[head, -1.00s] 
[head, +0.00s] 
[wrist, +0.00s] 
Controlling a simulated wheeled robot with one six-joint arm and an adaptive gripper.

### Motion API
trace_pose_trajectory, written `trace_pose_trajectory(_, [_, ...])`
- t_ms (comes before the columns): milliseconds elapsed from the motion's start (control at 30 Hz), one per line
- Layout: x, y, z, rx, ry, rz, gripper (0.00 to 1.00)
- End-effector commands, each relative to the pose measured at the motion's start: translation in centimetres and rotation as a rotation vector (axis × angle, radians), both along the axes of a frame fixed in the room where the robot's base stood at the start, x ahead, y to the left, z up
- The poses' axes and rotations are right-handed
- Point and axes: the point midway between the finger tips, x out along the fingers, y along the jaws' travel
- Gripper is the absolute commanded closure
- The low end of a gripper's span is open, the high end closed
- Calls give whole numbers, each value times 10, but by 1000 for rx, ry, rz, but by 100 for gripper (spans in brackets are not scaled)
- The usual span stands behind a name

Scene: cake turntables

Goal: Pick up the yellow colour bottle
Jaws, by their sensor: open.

---*---

Short exercise: Retype the listing above in full, with no alterations.

Solution:
[head, -1.00s] 
[head, +0.00s] 
[wrist, +0.00s] 
Controlling a simulated wheeled robot with one six-joint arm and an adaptive gripper.

### Motion API
trace_pose_trajectory, written `trace_pose_trajectory(_, [_, ...])`
- t_ms (comes before the columns): milliseconds elapsed from the motion's start (control at 30 Hz), one per line
- Layout: x, y, z, rx, ry, rz, gripper (0.00 to 1.00)
- End-effector commands, each relative to the pose measured at the motion's start: translation in centimetres and rotation as a rotation vector (axis × angle, radians), both along the axes of a frame fixed in the room where the robot's base stood at the start, x ahead, y to the left, z up
- The poses' axes and rotations are right-handed
- Point and axes: the point midway between the finger tips, x out along the fingers, y along the jaws' travel
- Gripper is the absolute commanded closure
- The low end of a gripper's span is open, the high end closed
- Calls give whole numbers, each value times 10, but by 1000 for rx, ry, rz, but by 100 for gripper (spans in brackets are not scaled)
- The usual span stands behind a name

Scene: cake turntables

Goal: Pick up the yellow colour bottle
Jaws, by their sensor: open.

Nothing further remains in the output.